João do Caio, nosso cronista de São Bento, lembra que muitos moradores do Núcleo participaram como figurantes das filmagens de “Coração Materno”, inclusive ele mesmo, representando um jovem escravo.
“Carnaval em Caxias”, uma chanchada da Atlântida, realizada em 1954, tratava de maneira caricata a figura do deputado Tenório Cavalcanti, na época, no auge da fama. Mais uma vez a terra não pacificada do Pacificador era lembrada na tela dos cinemas. Caxias, sempre levada na gozação.
“Assalto ao Trem Pagador”, filme lançado em 1962, tendo na direção Roberto Farias, colocaria nossa cidade na mira dos cinéfilos. O filme baseado em fatos reais acontecidos na Baixada Fluminense, teria seu desfecho em Duque de Caxias, com a morte de Tião Medonho na Casa de Saúde Santo Antônio, localizada na Rua Bittencourt (atual tenente José Dias), esquina com a avenida Nilo Peçanha. A película destacava ainda a atuação do delegado Amil Ney Rechaid, na ocasião lotado em nosso município.
No início dos anos 70, seria a vez de Nelson Pereira dos Santos. Vinha para filmar ”O Amuleto de Ogum”. Para isso, ficaria instalado, junto com a sua equipe, no Ginásio Aquino de Araújo”. “O Amuleto de Ogum”, com argumento de Chico Santos (aquele da Índio Filmes), narrava a saga de um pistoleiro de corpo fechado contada por um cego violeiro (Jards Macalé). Era uma visão cordelista fantasiosa da vida de Tenório Cavalcanti. Devemos lembrar que Chico Santos tinha sido motorista de Tenório, portanto conhecendo intimamente o deputado.

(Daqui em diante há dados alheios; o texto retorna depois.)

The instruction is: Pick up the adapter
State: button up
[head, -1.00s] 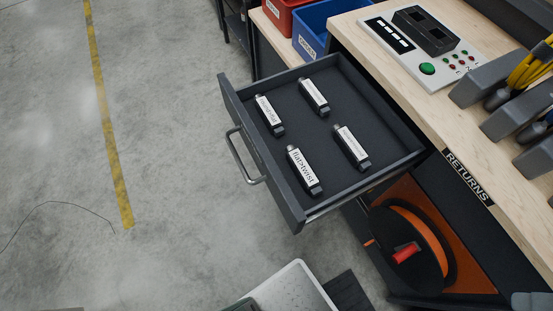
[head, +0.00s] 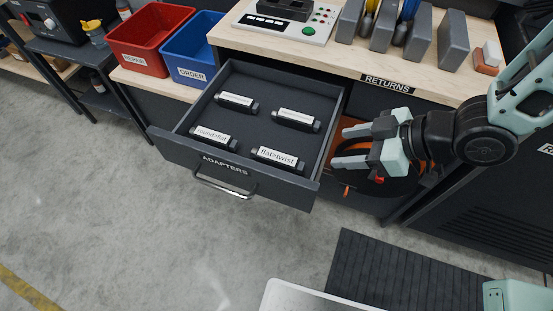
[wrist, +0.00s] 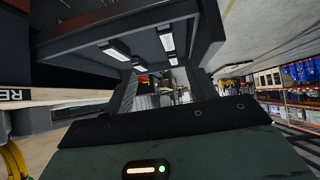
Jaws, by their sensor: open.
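Several black adapters with white labels lie apart in an open dark drawer (head: 262,138) marked ADAPTERS. The front right adapter (head: 278,158) reads "flat>twist". The front left adapter (head: 213,138) seems to read "round>flat". The back left adapter (head: 236,102) and back right adapter (head: 297,119) have labels too small to read. My gripper (head: 338,147) is open and empty, just right of the drawer, with its fingers pointing left toward it. In the wrist view, the drawer (wrist: 190,32) and its adapters show beyond the fingers at the top.
A wooden bench (head: 315,63) with a RETURNS label stands behind the drawer. A red bin (head: 150,38) and a blue ORDER bin (head: 196,50) sit at the back left. An orange reel (head: 345,160) is below the bench, behind my gripper.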

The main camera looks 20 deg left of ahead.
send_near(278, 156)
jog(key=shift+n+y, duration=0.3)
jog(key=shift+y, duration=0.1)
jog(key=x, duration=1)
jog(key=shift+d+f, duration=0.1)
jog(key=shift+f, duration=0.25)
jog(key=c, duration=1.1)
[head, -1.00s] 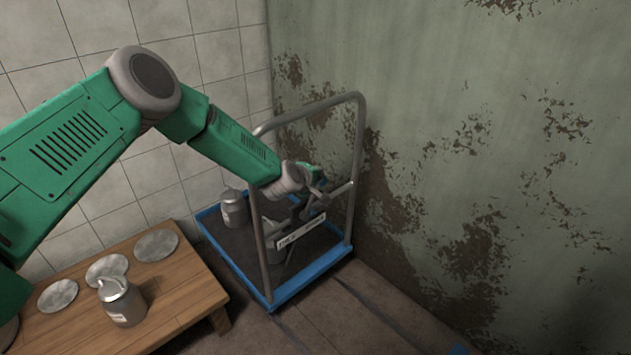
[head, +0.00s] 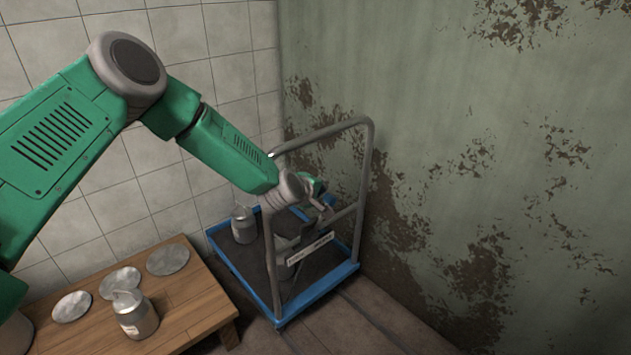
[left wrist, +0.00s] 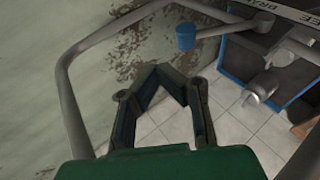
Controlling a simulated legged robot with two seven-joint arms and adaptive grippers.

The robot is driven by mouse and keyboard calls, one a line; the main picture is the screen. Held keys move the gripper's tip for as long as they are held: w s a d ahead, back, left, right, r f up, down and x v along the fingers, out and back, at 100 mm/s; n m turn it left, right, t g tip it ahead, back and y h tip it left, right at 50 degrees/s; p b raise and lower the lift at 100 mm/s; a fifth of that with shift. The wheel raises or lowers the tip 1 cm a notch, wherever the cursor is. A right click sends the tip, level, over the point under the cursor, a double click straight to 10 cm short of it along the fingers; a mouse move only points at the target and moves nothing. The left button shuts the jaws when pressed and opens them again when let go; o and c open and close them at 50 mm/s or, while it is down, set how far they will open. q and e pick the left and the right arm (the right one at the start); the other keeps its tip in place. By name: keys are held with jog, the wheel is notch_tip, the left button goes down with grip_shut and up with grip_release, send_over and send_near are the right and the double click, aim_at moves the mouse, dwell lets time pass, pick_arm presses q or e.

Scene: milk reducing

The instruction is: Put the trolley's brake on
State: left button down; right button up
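The trolley (head: 318,292) has a blue-edged deck and a tall grey tube handle, and stands against the green wall. A label plate (head: 310,250) is fixed across its handle. In the left wrist view a plate reading "BRAKE" (left wrist: 268,6) shows in part at the top right. Beside it, a grey rod carries a blue knob (left wrist: 185,37). My left gripper (head: 322,195) is at the handle frame, partly hidden by its own wrist. In the left wrist view its fingers (left wrist: 160,74) meet at the tips with nothing between them, apart from the knob. My right gripper is out of view.
A milk can (head: 243,226) stands on the trolley deck, and another (head: 284,248) is partly hidden behind the plate. A wooden table (head: 195,300) at the lower left bears a can (head: 135,315) and several round lids. The tiled floor right of the trolley is clear.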

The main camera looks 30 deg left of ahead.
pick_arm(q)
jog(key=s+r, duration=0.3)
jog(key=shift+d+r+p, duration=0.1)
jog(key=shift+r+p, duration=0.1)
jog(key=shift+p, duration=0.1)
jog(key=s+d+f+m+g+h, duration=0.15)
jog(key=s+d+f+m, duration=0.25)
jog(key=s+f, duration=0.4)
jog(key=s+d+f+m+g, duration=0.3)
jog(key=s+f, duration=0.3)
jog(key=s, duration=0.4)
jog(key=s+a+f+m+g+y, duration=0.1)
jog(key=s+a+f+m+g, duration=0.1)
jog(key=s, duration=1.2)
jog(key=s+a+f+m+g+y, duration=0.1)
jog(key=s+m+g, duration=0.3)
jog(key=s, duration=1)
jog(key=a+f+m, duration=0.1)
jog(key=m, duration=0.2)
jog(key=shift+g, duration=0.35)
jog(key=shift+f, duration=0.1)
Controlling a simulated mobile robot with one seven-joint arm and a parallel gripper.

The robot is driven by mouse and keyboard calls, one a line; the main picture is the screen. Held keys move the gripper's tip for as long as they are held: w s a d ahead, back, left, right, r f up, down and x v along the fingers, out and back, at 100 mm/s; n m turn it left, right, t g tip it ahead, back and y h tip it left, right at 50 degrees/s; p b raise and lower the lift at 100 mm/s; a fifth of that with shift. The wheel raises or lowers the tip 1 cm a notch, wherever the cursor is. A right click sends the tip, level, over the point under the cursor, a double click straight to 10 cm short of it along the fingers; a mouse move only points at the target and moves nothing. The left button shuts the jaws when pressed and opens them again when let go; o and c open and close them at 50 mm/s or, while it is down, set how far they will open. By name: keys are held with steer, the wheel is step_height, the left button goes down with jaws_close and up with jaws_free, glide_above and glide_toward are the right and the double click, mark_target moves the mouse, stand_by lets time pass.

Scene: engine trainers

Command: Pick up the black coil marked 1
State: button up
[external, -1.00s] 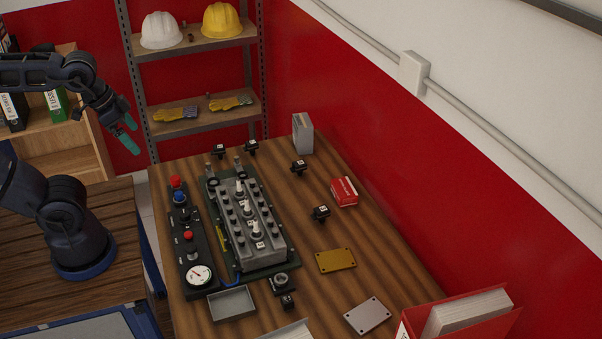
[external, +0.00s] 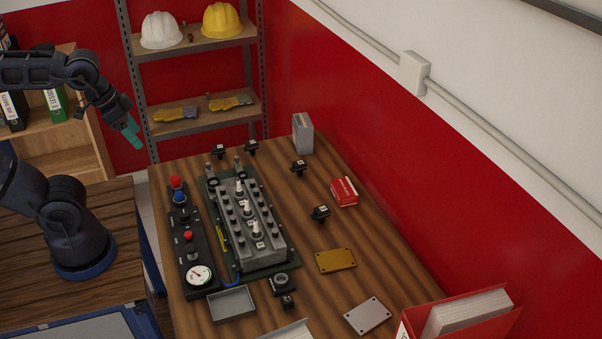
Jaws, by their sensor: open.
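Several small black coils with white labels lie on the wooden table. Two stand at the back, one at the back left (external: 219,152) and one beside it (external: 251,147). Another coil (external: 299,168) and a further coil (external: 320,213) lie right of the engine block, and a small one (external: 288,302) is near the front. The labels are too small to read, so I cannot tell which is marked 1. My gripper (external: 132,133) has teal fingers and is in the air at the left, beyond the table's back left corner, apart from all coils. It looks empty.
The grey engine block (external: 262,245) with upright white-topped parts sits on a dark base. Left of it is a control panel (external: 187,245) with buttons and a gauge. A metal tray (external: 231,303), brass plate (external: 336,261), red box (external: 344,191) and grey box (external: 302,133) also occupy the table.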

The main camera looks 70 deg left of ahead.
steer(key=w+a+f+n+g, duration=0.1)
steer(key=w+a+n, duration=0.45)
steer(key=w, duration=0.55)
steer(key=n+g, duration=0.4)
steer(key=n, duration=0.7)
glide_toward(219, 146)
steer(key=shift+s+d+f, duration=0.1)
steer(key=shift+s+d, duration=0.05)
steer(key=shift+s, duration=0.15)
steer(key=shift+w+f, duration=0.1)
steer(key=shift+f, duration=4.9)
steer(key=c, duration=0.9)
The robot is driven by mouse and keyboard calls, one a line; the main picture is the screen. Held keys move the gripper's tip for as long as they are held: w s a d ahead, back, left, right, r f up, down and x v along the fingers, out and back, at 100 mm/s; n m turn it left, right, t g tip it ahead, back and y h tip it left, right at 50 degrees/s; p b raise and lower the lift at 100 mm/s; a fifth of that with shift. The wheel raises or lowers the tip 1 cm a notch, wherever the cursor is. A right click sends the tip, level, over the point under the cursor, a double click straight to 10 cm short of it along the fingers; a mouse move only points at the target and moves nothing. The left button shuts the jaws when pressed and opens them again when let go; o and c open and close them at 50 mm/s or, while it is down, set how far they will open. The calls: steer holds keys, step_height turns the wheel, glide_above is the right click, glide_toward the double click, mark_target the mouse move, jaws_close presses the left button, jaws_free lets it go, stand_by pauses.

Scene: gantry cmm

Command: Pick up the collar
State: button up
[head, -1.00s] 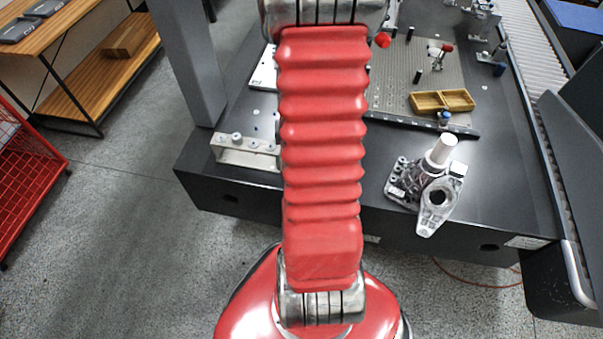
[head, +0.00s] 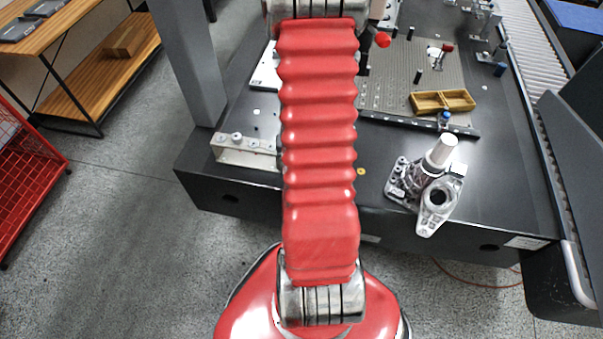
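My gripper is not in view; my red-sleeved arm runs up the middle of the head view and out past its top edge. I cannot pick out the collar with certainty. A small yellowish round piece (head: 361,171) lies on the dark table just right of my arm, too small to tell its shape. A grey metal casting (head: 437,202) with a round bore and an upright pale cylinder (head: 441,151) stands near the table's front edge on the right. Part of the table is hidden behind my arm.
The dark table (head: 490,190) carries a perforated plate (head: 395,85), a two-part wooden tray (head: 443,101) and a metal bar with knobs (head: 245,150). A grey column (head: 188,60) rises at left. A roller conveyor (head: 522,40) runs along the right.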

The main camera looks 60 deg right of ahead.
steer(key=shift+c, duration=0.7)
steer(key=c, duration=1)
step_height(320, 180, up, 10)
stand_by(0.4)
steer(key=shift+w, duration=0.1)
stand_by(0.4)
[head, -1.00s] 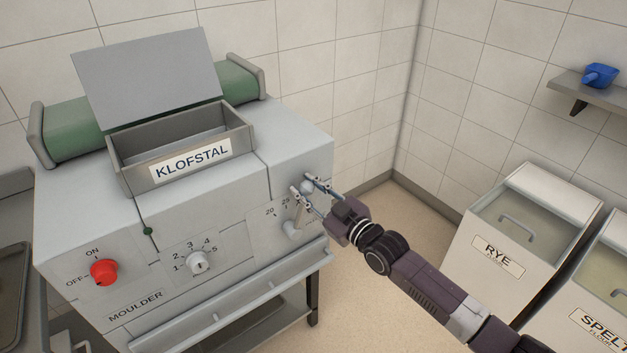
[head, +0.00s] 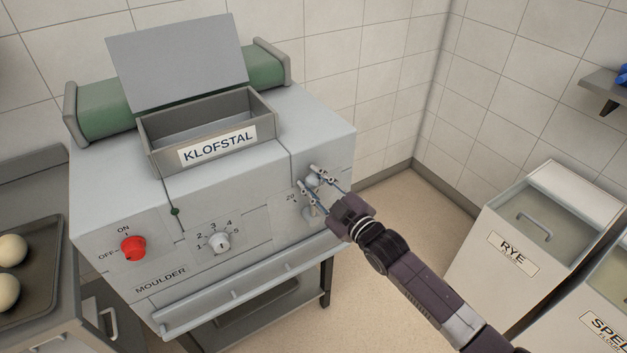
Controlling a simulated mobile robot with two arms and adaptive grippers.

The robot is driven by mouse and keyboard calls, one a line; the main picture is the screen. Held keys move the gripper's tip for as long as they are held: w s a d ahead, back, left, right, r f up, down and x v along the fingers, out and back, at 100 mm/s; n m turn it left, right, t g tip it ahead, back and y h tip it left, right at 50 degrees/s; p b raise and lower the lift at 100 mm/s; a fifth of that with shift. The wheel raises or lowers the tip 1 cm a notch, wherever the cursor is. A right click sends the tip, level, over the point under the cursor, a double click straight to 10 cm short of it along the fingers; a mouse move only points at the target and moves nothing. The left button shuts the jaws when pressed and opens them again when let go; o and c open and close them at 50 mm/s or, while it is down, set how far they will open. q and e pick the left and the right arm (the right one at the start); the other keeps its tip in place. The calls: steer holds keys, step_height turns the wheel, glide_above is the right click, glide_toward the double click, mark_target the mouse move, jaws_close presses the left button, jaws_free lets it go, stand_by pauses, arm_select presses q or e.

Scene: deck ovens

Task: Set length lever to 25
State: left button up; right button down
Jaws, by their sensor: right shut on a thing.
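The grey moulder (head: 215,195) stands left of centre in the head view, with its length lever at the right end of its front face. The lever's round pale knob (head: 312,181) is between the fingers of my right gripper (head: 314,181), which is shut on it. The lever's lower part (head: 309,211) shows just below the fingers. On the scale, the 20 mark (head: 290,197) is readable left of the lever. The 25 mark and those further right are hidden by the gripper, so the exact setting cannot be read. My left gripper is out of view.
A red on/off knob (head: 133,248) and a numbered dial (head: 219,243) sit left on the same face. A hopper labelled KLOFSTAL (head: 217,147) is on top. A rye flour bin (head: 515,253) stands right. A dough tray (head: 38,265) is at far left. Floor between is clear.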

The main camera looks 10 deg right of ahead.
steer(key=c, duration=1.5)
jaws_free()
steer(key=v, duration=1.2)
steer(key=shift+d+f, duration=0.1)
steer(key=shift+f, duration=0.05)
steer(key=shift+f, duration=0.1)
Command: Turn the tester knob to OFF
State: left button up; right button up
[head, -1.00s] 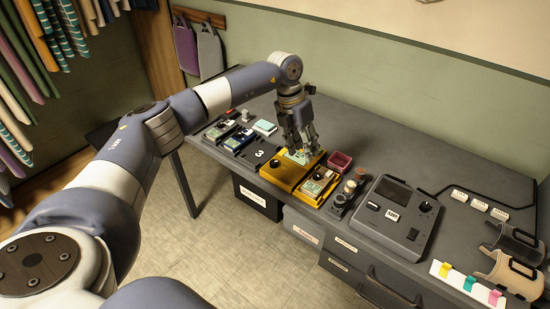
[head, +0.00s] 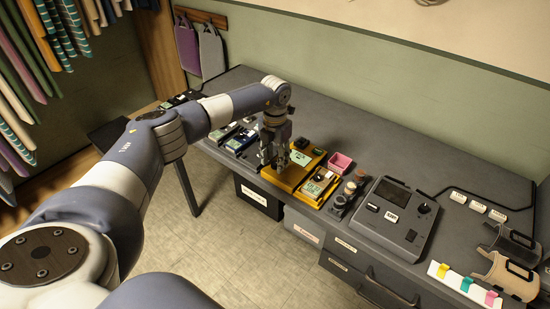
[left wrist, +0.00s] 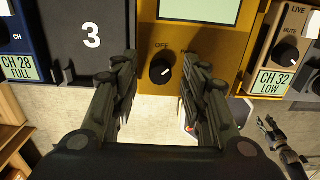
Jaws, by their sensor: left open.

O filme, um dos mais bem-sucedidos do cineasta Nelson Pereira dos Santos, recebeu a “Coruja de Ouro” pela direção e o “Prêmio Air France de Cinema” como o de melhor direção e melhor filme do Festival de Gramado.
Ainda permanece bem viva em nossa memória a atuação de Jards Macalé, cantando e tocando a sua viola pelos becos e vielas próximas do Mercado Municipal.
“O Amuleto de Ogum” daria especial atenção ao cadinho cultural da Baixada Fluminense. Nele fica clara a efervescência social emanada da multiplicidade étnica de nossa população.
Em 1993, seria a vez de Cacá Diegues arribar na terra do “Pacificador”. O diretor de “Xica da Silva” escolheria Xerém para a realização de “Quilombo”, filme que abordava a epopéia de Palmares. O local era perfeito, pois tinha “um trecho de floresta, sem sinais de devastação pelo homem, terreno largo o suficiente para caber nele a capital de Palmares, Macaco, e com uma área de sobra onde se desenrolasse a batalha com os bandeirantes paulistas”.
A presença da equipe de “Quilombo” em Xerém, veio dar grande alento à região, àquela altura convivendo com o desemprego em virtude do fechamento da fábrica da FIAT.
Em “O Homem da Capa Preta”, produção de 1986, dirigida por Sérgio Resende, mais uma vez colocava na tela a vida de Tenório Cavalcanti . Tenório, que já fora caricaturado em “Carnaval em Caxias” e mitificado em “O Amuleto de Ogum”, agora era apresentado como paladino das causas populares.
“Sangue Quente em Tarde Fria”, produção de 1970 tem o nosso querido e saudoso Chico Santos como autor do argumento.
Nos diversos filmes aqui realizados, ficou comprovada a nossa capacidade de oferecer locação, mão-de-obra, figurantes e, talvez, quem sabe, futuramente, um ator ou jovem diretor de cinema. Talentos temos o bastante, nem é preciso procurar muito.